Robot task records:
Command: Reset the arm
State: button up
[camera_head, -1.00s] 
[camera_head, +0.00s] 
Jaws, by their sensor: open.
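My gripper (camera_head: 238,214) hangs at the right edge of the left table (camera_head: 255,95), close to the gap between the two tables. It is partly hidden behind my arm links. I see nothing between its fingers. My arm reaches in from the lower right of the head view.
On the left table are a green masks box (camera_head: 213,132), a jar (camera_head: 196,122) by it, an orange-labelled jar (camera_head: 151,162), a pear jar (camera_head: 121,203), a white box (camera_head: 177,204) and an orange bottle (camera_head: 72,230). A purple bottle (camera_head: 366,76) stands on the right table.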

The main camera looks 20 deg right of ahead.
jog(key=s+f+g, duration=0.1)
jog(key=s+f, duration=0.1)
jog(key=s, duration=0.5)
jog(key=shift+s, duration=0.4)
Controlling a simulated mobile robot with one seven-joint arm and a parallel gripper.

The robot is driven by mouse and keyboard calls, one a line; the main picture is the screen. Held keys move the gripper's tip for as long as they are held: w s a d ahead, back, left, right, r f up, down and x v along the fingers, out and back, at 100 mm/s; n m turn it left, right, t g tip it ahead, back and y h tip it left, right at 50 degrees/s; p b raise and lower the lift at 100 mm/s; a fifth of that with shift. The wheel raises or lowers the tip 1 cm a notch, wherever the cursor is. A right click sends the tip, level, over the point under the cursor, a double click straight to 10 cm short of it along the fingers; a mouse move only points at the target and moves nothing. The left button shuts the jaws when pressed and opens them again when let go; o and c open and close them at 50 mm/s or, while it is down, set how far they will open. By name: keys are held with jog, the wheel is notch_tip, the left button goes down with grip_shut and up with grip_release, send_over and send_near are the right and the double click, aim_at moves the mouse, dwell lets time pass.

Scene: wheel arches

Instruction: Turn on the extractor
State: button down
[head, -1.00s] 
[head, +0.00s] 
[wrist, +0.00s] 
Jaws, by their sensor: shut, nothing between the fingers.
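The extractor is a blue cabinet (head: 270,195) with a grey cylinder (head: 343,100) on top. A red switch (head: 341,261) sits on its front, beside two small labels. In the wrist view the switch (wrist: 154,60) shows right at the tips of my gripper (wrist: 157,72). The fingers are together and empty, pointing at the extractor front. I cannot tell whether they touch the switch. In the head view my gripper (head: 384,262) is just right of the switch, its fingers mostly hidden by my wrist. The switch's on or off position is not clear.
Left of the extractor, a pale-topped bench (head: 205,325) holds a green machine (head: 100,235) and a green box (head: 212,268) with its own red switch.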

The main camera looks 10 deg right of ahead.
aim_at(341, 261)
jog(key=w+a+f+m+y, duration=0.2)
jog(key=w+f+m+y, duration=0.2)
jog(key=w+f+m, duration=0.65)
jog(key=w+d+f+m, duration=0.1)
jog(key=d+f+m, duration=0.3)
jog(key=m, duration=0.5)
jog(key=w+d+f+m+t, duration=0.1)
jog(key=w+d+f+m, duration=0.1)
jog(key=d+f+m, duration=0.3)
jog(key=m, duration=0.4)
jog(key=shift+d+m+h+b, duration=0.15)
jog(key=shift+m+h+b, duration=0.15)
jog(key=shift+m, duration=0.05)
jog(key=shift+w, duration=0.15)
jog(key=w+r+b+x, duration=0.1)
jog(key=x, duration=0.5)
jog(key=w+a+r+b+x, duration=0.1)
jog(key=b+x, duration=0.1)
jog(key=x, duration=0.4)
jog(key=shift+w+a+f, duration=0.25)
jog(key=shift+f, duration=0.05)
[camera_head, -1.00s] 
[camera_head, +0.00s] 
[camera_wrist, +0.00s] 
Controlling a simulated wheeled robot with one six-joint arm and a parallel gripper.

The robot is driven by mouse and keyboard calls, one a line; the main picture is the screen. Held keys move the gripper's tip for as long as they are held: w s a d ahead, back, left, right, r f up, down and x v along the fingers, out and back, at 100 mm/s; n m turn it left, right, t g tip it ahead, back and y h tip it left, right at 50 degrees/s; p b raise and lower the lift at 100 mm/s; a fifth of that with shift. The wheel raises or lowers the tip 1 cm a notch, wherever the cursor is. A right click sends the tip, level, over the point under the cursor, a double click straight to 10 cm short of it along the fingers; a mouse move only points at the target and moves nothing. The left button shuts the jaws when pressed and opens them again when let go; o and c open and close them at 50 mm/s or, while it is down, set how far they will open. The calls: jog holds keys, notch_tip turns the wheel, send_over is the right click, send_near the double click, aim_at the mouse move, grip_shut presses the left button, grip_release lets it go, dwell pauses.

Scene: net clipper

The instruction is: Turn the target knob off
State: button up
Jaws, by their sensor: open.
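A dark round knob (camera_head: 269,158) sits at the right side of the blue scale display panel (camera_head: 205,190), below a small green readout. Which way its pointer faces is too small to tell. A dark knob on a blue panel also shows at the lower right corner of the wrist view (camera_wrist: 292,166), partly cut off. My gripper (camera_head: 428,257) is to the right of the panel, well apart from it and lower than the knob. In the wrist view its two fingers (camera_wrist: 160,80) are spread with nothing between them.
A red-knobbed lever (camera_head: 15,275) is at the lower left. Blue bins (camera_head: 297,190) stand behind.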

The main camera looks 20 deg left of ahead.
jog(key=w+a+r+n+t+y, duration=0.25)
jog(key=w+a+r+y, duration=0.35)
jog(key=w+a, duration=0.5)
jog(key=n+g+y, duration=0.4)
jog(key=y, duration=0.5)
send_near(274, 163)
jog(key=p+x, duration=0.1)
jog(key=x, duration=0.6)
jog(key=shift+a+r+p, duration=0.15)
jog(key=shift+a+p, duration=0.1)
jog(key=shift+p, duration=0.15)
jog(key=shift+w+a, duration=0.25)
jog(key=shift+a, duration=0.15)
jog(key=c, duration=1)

[EXERCISE DETAILS]:
Write out a verbatim copy of the data, beginning with its first line and ending with the line that contains "Controlling a simulated mobile".

[RESULT]:
Command: Reset the arm
State: button up
[camera_head, -1.00s] 
[camera_head, +0.00s] 
Jaws, by their sensor: open.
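My gripper (camera_head: 238,214) hangs at the right edge of the left table (camera_head: 255,95), close to the gap between the two tables. It is partly hidden behind my arm links. I see nothing between its fingers. My arm reaches in from the lower right of the head view.
On the left table are a green masks box (camera_head: 213,132), a jar (camera_head: 196,122) by it, an orange-labelled jar (camera_head: 151,162), a pear jar (camera_head: 121,203), a white box (camera_head: 177,204) and an orange bottle (camera_head: 72,230). A purple bottle (camera_head: 366,76) stands on the right table.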

The main camera looks 20 deg right of ahead.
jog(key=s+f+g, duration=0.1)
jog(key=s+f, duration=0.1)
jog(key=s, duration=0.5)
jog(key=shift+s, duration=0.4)
Controlling a simulated mobile robot with one seven-joint arm and a parallel gripper.

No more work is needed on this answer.